I think the argument is two-part, and both parts are important:
A random optimization target won’t tend to be ‘help dolphins’. More specifically, if you ~gradient-descent your way to the first general intelligence you can find that has the external behavior ‘help dolphins in the training environment’ (or that is starting to approximate that behavior), you will almost always find an optimizer that has some other goal in general.
E.g.: Humans invented condoms once we left the EAA. In this case, we could imagine that we have instilled some instinct in the AGI that makes it emit dolphin-helping behaviors at low capability levels; but then once it has more options, it will push into extreme starts of the state-space. (Condoms are humans’ version of ‘tiling the universe with smiley faces’.)
Alternatively: If you tried to get a human prisoner to devote their lives to helping dolphins, you would get ‘human who pretends to care about dolphins but is always on the lookout for opportunities to escape’ long before you get ‘human who has deeply and fully replaced their utility function with helping dolphins’. In this case, we can imagine an AGI that pretends to care about the optimization target as a deliberate strategy.
Given that you haven’t instilled exactly the desired ‘help dolphins’ goal right off the bat, now there are strong coherence-pressures against the AGI allowing its goal to be changed (‘improved’), against the AGI allowing something else with a different goal to call the shots, etc.
As a starting point, it might help to understand exactly where people’s naïve intuitions about why corrigibility should be easy, clash with the technical argument that it’s hard.
For me, the intuition goes like this: if I wanted to spend some fraction of my effort helping dolphins in their own moral reference frame, that seems like something I could do. I could give them gifts that I can predict that they’d like (like tasty fish or a water purifier), and be conservative when I couldn’t figure out what dolphins “really wanted”, and be eager to accept feedback when the dolphins wanted to change how I was trying to help. If my superior epistemic vantage point let me predict that the way dolphins would respond to gifts, would depend on the details like what order the gifts were presented in, I might compute an average over possible gift-orderings, or I might try to ask the dolphins to clarify, but I definitely wouldn’t tile the lightcone with tiny molecular happy-dolphin sculptures, because I can tell that’s not what dolphins want under any sensible notion of “want”.

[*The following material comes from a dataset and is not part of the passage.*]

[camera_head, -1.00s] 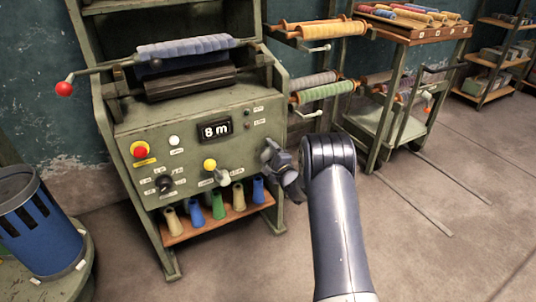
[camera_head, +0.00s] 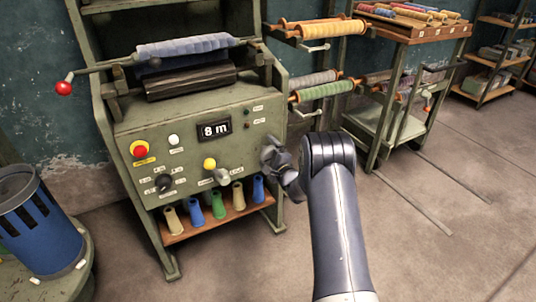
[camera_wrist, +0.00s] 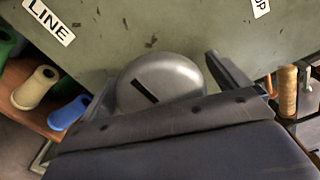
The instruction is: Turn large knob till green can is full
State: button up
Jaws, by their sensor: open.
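A large rounded grey knob (camera_wrist: 165,84) with a dark slot on its face shows in the wrist view, on the green machine panel (camera_wrist: 150,30). My gripper (camera_wrist: 165,98) is open, with one finger on each side of the knob. I cannot tell whether the fingers touch it. In the head view my gripper (camera_head: 283,168) is at the panel's right edge and hides part of the knob. The display (camera_head: 214,130) reads 8 m. A green cone (camera_head: 218,205) stands on the low shelf; I see no green can as such.
The panel also carries a red button (camera_head: 139,149), a yellow button (camera_head: 209,163), a grey lever (camera_head: 221,177) and a black dial (camera_head: 163,183). A blue bin (camera_head: 38,225) stands left. A wheeled rack (camera_head: 400,130) stands right. The floor in front is clear.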

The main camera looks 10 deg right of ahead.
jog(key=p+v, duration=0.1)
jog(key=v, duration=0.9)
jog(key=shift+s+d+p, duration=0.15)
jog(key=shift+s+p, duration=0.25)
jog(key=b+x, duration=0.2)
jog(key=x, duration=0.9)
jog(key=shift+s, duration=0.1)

So what I’d like to understand better is, where exactly does the analogy between “humans being corrigible to dolphins (in the fraction of their efforts devoted to helping dolphins)” and “AI being corrigible to humans” break, such that I haven’t noticed yet because empathic inference between mammals still works “well enough”, but won’t work when scaled to superintelligence? When I try to think of gift ideas for dolphins, am I failing to notice some way in which I’m “selfishly” projecting what I think dolphins should want onto them, or am I violating some coherence axiom?
I think it’s rather that ‘it’s easy to think of ways to help a dolphin (and a smart AGI would presumably find this easy too), but it’s hard to make a general intelligence that robustly wants to just help dolphins, and it’s hard to safely coerce an AGI into helping dolphins in any major way if that’s not what it really wants’.

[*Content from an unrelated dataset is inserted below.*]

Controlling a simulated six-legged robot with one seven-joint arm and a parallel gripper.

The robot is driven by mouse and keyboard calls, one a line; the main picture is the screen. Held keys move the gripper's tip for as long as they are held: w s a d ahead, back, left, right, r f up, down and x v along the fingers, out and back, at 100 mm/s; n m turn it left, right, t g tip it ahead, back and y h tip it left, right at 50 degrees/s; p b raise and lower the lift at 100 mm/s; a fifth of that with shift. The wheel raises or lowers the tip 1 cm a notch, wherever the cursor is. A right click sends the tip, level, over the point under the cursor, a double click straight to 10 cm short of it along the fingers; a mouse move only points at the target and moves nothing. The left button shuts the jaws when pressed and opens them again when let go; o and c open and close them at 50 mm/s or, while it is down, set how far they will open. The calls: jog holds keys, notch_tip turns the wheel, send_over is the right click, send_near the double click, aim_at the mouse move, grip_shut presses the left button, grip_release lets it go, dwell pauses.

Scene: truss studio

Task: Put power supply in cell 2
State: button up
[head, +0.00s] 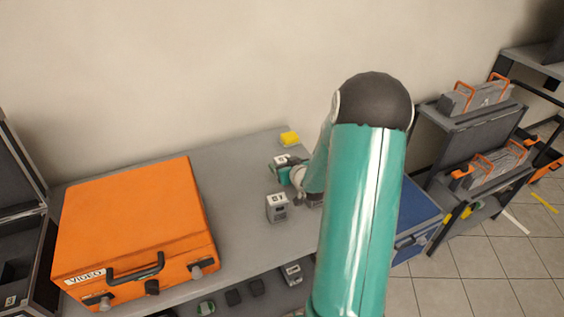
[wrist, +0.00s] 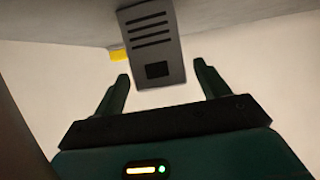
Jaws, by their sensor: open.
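A small grey box with dark slots (wrist: 152,45), likely the power supply, stands just beyond my open gripper (wrist: 160,84) in the wrist view. It appears between the two dark green fingertips, and neither finger clearly touches it. In the head view a small grey box with a white label (head: 277,208) stands on the table, close to my wrist; I cannot tell for certain that it is the same box. My fingertips cannot be made out there. An open dark case (head: 38,230) at the left edge shows a compartment marked 3. Cell 2 is not visible.
A large orange case marked VIDEO (head: 135,225) covers the left of the grey table (head: 235,170). A yellow block (head: 289,138) lies at its back edge. A blue case (head: 415,215) is to the right, partly behind my arm. Several small items sit below the table's front edge.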

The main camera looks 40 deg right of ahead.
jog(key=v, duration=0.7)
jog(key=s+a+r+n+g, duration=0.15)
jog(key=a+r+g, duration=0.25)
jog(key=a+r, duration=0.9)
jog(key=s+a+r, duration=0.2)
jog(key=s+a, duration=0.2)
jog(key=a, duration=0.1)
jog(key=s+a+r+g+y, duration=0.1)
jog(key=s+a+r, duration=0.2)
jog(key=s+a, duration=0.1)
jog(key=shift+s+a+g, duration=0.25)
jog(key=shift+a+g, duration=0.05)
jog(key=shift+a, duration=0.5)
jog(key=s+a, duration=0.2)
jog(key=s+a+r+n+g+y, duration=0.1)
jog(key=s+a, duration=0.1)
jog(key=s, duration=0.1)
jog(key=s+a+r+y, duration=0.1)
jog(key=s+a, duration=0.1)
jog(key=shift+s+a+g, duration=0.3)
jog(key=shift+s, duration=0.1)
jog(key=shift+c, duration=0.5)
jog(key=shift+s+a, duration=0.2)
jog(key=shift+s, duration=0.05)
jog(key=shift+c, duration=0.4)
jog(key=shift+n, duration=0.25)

I think the argument is two-part, and both parts are important:
A random optimization target won’t tend to be ‘help dolphins’. More specifically, if you ~gradient-descent your way to the first general intelligence you can find that has the external behavior ‘help dolphins in the training environment’ (or that is starting to approximate that behavior), you will almost always find an optimizer that has some other goal in general.

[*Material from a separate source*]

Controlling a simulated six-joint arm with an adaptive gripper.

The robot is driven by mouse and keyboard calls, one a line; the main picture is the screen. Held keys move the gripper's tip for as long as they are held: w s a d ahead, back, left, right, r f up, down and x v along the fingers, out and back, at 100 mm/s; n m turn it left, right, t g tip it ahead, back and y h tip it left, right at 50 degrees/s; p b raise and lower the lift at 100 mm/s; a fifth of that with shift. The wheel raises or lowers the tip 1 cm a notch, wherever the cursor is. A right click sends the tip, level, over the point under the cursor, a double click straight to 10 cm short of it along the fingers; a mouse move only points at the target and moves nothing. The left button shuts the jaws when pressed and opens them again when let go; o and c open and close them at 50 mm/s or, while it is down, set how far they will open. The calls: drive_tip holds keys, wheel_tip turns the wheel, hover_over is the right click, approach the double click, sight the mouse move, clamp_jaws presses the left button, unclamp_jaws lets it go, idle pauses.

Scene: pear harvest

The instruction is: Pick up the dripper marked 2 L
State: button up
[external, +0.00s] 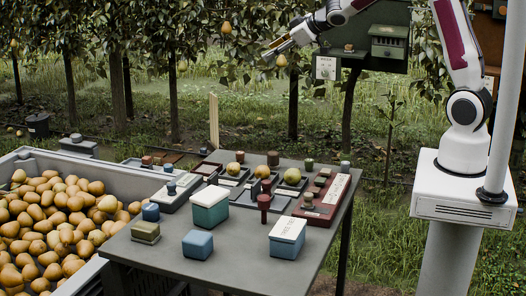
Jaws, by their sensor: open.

E.g.: Humans invented condoms once we left the EAA. In this case, we could imagine that we have instilled some instinct in the AGI that makes it emit dolphin-helping behaviors at low capability levels; but then once it has more options, it will push into extreme starts of the state-space. (Condoms are humans’ version of ‘tiling the universe with smiley faces’.)
Alternatively: If you tried to get a human prisoner to devote their lives to helping dolphins, you would get ‘human who pretends to care about dolphins but is always on the lookout for opportunities to escape’ long before you get ‘human who has deeply and fully replaced their utility function with helping dolphins’. In this case, we can imagine an AGI that pretends to care about the optimization target as a deliberate strategy.
Given that you haven’t instilled exactly the desired ‘help dolphins’ goal right off the bat, now there are strong coherence-pressures against the AGI allowing its goal to be changed (‘improved’), against the AGI allowing something else with a different goal to call the shots, etc.